START

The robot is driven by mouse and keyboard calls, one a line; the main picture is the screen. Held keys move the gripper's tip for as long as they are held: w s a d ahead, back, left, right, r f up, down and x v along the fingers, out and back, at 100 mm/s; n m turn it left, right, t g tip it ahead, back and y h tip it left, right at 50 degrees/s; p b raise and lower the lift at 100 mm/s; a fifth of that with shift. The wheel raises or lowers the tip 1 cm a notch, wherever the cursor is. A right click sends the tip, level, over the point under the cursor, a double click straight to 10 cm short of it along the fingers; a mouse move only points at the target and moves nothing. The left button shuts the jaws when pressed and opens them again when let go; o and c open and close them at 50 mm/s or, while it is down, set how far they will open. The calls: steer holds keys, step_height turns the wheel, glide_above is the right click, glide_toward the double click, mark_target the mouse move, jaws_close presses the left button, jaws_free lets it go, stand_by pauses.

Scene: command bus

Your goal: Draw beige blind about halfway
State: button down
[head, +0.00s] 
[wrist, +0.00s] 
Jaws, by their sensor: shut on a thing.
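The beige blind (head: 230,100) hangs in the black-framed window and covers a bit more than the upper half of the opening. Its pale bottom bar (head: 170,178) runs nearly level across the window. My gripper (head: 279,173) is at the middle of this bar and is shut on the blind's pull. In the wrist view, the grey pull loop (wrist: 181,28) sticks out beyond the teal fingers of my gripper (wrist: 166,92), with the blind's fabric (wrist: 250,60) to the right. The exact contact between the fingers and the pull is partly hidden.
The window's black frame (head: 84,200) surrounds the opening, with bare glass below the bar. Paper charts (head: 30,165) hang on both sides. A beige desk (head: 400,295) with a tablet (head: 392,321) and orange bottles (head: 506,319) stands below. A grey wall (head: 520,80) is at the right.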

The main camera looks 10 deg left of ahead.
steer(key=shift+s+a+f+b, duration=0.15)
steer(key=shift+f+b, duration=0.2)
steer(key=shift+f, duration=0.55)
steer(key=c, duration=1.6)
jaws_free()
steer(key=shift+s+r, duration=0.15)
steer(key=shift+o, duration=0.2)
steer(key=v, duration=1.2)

END

» **OBJECTIVE**: Please transcribe, exactly and with nothing added, the lines from the first line of the material above through the line that contains "[wrist, +0.00s]".

» **SOLVED EXERCISE**:
The robot is driven by mouse and keyboard calls, one a line; the main picture is the screen. Held keys move the gripper's tip for as long as they are held: w s a d ahead, back, left, right, r f up, down and x v along the fingers, out and back, at 100 mm/s; n m turn it left, right, t g tip it ahead, back and y h tip it left, right at 50 degrees/s; p b raise and lower the lift at 100 mm/s; a fifth of that with shift. The wheel raises or lowers the tip 1 cm a notch, wherever the cursor is. A right click sends the tip, level, over the point under the cursor, a double click straight to 10 cm short of it along the fingers; a mouse move only points at the target and moves nothing. The left button shuts the jaws when pressed and opens them again when let go; o and c open and close them at 50 mm/s or, while it is down, set how far they will open. The calls: steer holds keys, step_height turns the wheel, glide_above is the right click, glide_toward the double click, mark_target the mouse move, jaws_close presses the left button, jaws_free lets it go, stand_by pauses.

Scene: command bus

Your goal: Draw beige blind about halfway
State: button down
[head, +0.00s] 
[wrist, +0.00s] 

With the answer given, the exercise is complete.